*Information supplied*
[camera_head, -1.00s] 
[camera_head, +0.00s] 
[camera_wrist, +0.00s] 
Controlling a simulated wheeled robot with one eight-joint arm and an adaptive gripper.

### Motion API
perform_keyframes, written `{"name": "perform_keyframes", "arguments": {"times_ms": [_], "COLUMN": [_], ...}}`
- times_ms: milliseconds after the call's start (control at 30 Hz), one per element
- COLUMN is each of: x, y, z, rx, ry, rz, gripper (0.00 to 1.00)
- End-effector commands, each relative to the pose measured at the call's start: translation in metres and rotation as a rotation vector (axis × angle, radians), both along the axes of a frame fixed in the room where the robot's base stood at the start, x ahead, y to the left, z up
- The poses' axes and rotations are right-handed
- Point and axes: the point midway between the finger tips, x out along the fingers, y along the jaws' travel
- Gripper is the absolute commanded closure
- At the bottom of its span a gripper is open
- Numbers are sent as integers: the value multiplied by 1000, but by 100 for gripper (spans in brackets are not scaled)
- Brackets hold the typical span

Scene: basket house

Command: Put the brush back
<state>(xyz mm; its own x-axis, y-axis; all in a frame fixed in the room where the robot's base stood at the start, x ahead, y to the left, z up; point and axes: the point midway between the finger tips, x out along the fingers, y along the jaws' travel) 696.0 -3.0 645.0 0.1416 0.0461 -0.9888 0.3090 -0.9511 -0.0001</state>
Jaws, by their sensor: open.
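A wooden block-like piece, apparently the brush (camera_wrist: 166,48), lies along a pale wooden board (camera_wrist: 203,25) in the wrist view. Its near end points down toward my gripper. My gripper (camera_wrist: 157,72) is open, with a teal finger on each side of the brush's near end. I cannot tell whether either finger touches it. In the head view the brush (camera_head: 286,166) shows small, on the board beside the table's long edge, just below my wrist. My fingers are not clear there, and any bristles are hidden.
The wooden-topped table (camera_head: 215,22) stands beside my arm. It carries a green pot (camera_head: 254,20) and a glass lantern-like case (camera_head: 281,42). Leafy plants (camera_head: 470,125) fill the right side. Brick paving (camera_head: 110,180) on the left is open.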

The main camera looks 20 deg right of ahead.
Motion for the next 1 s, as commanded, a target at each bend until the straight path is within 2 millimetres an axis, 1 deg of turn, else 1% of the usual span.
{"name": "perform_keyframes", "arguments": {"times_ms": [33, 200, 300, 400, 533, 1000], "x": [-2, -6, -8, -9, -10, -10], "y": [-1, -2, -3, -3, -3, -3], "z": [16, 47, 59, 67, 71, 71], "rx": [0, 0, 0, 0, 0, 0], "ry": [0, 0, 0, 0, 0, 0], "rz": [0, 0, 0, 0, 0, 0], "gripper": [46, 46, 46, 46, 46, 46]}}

*Exercise task*
Give back exactly the lines from the line that has "- times_ms: milliseconds" to the line that has "Command: Put the brush back", both included, and leave out all others.

*Exercise output*
- times_ms: milliseconds after the call's start (control at 30 Hz), one per element
- COLUMN is each of: x, y, z, rx, ry, rz, gripper (0.00 to 1.00)
- End-effector commands, each relative to the pose measured at the call's start: translation in metres and rotation as a rotation vector (axis × angle, radians), both along the axes of a frame fixed in the room where the robot's base stood at the start, x ahead, y to the left, z up
- The poses' axes and rotations are right-handed
- Point and axes: the point midway between the finger tips, x out along the fingers, y along the jaws' travel
- Gripper is the absolute commanded closure
- At the bottom of its span a gripper is open
- Numbers are sent as integers: the value multiplied by 1000, but by 100 for gripper (spans in brackets are not scaled)
- Brackets hold the typical span

Scene: basket house

Command: Put the brush back

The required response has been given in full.